In which the British speak with forked tongues, and the Middle East is born.
Historian/novelist Florence’s (Blood Libel: The Damascus Affair of 1840, 2006, etc.) study of events in World War I operates from a ginned-up premise, since T. E. Lawrence—of Arabia, that is—and Aaron Aaronsohn and his wife Sarah, spies for England, never met or collaborated directly. “But,” he insists, “the lives of Aaron and Sarah Aaronson and T. E. Lawrence did streak across the same desert sky like blazing meteors, unexpected, blinding in their brilliance, demanding attention.” Even allowing for hyperbole, the defense is not convincing; Richard Meinertzhagen would have been the more appropriate pairing with the Aaronsohns, citizens of Ottoman-ruled Palestine who saw in the chaos of war and the Arab Revolt the chance to found a Jewish state.

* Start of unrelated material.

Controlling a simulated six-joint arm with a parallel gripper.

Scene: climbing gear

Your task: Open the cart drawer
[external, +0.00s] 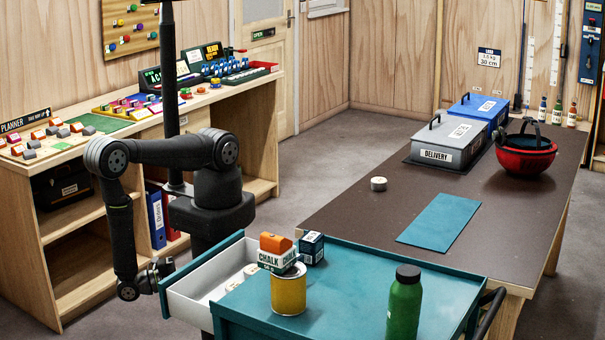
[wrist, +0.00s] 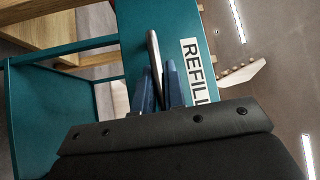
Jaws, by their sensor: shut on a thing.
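The teal cart (external: 340,295) stands at the front of the external view. Its drawer (external: 205,290), with a white inside and a teal front, is pulled out to the left, and white round items lie in it. My gripper (external: 160,270) is at the drawer's front in the external view. In the wrist view my gripper (wrist: 158,88) has its blue fingers on either side of the metal bar handle (wrist: 153,55) and is shut on it. The drawer front (wrist: 193,30) there bears a REFILL label (wrist: 198,70).
On the cart top stand a yellow can (external: 288,292), a chalk box (external: 277,258), a dark blue box (external: 312,247) and a green bottle (external: 404,305). The brown table (external: 345,220) is behind, and a wooden shelf desk (external: 90,215) is at left.

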Aaron, scientifically trained and inclined, despised the Jewish population’s dependence on “corrupt Turkish authorities to maintain law and order,” but he was no bigot; his idea of that state seems to have included Arabs as well as Jews, all needing protection against “capitalistic exploitation.” Naturally, he cast his lot with the British, who were notably represented in the larger region by Major Lawrence, who was busily attacking Turkish outposts in the deserts of Arabia. The British did not quite deliver what Aaronsohn hoped for. About Lawrence, thanks in part to David Lean’s eponymous film, we know a great deal; Florence adds little to the mix. He does better with the little-known Aaronsohns, making a solid case for their importance in supplying critically important intelligence on Turkish defenses and the order of battle in Palestine—even though, as the martial novice Aaronsohn grumbled to his diary, “It is humiliating for an observing man of science to be…ignorant of war questions which he has always scorned and which, nevertheless, are today of such overwhelming influence in everybody’s life.”
Were they essential to the war effort? Not as much as Lawrence, but it’s useful to hear about their accomplishments. A serviceable book, but not much more.